## What is expected
Will you output all of the data below exactly, omitting the images?

## Supplied information

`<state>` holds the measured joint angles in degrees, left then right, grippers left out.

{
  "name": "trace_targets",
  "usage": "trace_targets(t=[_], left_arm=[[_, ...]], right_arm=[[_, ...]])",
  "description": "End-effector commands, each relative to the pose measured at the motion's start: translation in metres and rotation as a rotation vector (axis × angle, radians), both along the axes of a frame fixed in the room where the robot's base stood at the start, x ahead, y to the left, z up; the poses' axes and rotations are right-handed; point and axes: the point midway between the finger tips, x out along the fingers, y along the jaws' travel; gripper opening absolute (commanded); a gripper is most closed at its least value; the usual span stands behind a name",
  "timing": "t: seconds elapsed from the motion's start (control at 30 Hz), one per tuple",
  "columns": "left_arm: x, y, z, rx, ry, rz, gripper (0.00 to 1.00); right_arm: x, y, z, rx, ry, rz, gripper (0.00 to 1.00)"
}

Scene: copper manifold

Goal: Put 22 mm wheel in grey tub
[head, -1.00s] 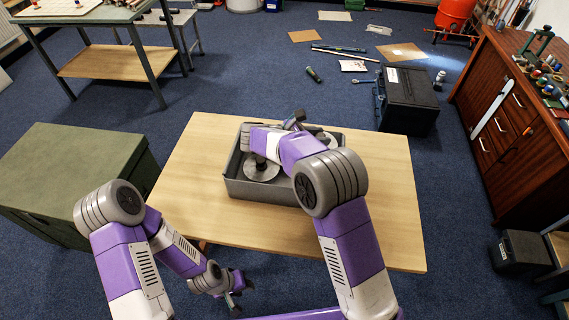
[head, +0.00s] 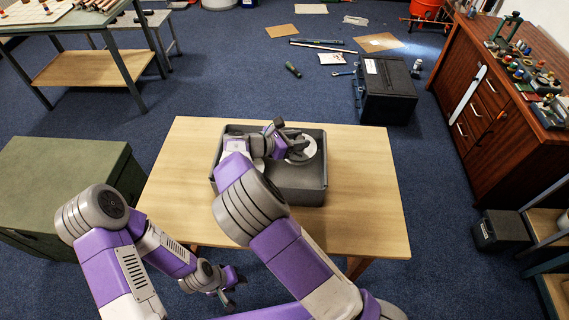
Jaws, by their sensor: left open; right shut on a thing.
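A grey tub (head: 300,197) stands on the wooden table, with an open top. A pale round disc (head: 308,153), which looks like a wheel, is in the right back part of the tub. My right gripper (head: 291,145) is down at the tub, beside this disc and partly over it. It is shut on something; the fingertips are too small and covered to show clearly what. I cannot tell which piece is the 22 mm wheel. My right arm hides the tub's left part. My left gripper (head: 229,299) is open and empty, low in front of the table.
The wooden table (head: 370,215) is clear around the tub. A green chest (head: 60,185) stands left of it. A black case (head: 387,90) and loose tools lie on the floor behind. A wooden cabinet (head: 490,125) is at the right.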

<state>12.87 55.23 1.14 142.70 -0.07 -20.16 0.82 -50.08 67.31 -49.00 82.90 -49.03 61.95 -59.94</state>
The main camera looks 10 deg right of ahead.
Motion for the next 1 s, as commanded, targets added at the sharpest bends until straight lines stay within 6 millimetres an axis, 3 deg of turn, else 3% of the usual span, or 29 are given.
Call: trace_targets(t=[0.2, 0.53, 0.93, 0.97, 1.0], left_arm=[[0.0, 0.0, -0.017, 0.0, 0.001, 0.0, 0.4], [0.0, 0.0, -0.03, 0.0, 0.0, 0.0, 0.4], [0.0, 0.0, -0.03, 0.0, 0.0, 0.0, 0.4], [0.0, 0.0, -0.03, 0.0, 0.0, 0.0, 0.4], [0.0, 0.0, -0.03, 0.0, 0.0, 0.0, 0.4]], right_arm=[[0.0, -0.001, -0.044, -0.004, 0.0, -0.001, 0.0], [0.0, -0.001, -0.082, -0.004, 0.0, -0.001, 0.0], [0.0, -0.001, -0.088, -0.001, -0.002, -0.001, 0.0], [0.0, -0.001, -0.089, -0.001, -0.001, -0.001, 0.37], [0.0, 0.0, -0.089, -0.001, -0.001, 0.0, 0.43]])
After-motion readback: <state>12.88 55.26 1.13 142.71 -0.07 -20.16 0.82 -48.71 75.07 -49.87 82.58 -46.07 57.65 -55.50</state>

## The answer
`<state>` holds the measured joint angles in degrees, left then right, grippers left out.

{
  "name": "trace_targets",
  "usage": "trace_targets(t=[_], left_arm=[[_, ...]], right_arm=[[_, ...]])",
  "description": "End-effector commands, each relative to the pose measured at the motion's start: translation in metres and rotation as a rotation vector (axis × angle, radians), both along the axes of a frame fixed in the room where the robot's base stood at the start, x ahead, y to the left, z up; the poses' axes and rotations are right-handed; point and axes: the point midway between the finger tips, x out along the fingers, y along the jaws' travel; gripper opening absolute (commanded); a gripper is most closed at its least value; the usual span stands behind a name",
  "timing": "t: seconds elapsed from the motion's start (control at 30 Hz), one per tuple",
  "columns": "left_arm: x, y, z, rx, ry, rz, gripper (0.00 to 1.00); right_arm: x, y, z, rx, ry, rz, gripper (0.00 to 1.00)"
}

Scene: copper manifold

Goal: Put 22 mm wheel in grey tub
[head, -1.00s] 
[head, +0.00s] 
Jaws, by their sensor: left open; right shut on a thing.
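A grey tub (head: 300,197) stands on the wooden table, with an open top. A pale round disc (head: 308,153), which looks like a wheel, is in the right back part of the tub. My right gripper (head: 291,145) is down at the tub, beside this disc and partly over it. It is shut on something; the fingertips are too small and covered to show clearly what. I cannot tell which piece is the 22 mm wheel. My right arm hides the tub's left part. My left gripper (head: 229,299) is open and empty, low in front of the table.
The wooden table (head: 370,215) is clear around the tub. A green chest (head: 60,185) stands left of it. A black case (head: 387,90) and loose tools lie on the floor behind. A wooden cabinet (head: 490,125) is at the right.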

<state>12.87 55.23 1.14 142.70 -0.07 -20.16 0.82 -50.08 67.31 -49.00 82.90 -49.03 61.95 -59.94</state>
The main camera looks 10 deg right of ahead.
Motion for the next 1 s, as commanded, targets added at the sharpest bends until straight lines stay within 6 millimetres an axis, 3 deg of turn, else 3% of the usual span, or 29 are given.
Call: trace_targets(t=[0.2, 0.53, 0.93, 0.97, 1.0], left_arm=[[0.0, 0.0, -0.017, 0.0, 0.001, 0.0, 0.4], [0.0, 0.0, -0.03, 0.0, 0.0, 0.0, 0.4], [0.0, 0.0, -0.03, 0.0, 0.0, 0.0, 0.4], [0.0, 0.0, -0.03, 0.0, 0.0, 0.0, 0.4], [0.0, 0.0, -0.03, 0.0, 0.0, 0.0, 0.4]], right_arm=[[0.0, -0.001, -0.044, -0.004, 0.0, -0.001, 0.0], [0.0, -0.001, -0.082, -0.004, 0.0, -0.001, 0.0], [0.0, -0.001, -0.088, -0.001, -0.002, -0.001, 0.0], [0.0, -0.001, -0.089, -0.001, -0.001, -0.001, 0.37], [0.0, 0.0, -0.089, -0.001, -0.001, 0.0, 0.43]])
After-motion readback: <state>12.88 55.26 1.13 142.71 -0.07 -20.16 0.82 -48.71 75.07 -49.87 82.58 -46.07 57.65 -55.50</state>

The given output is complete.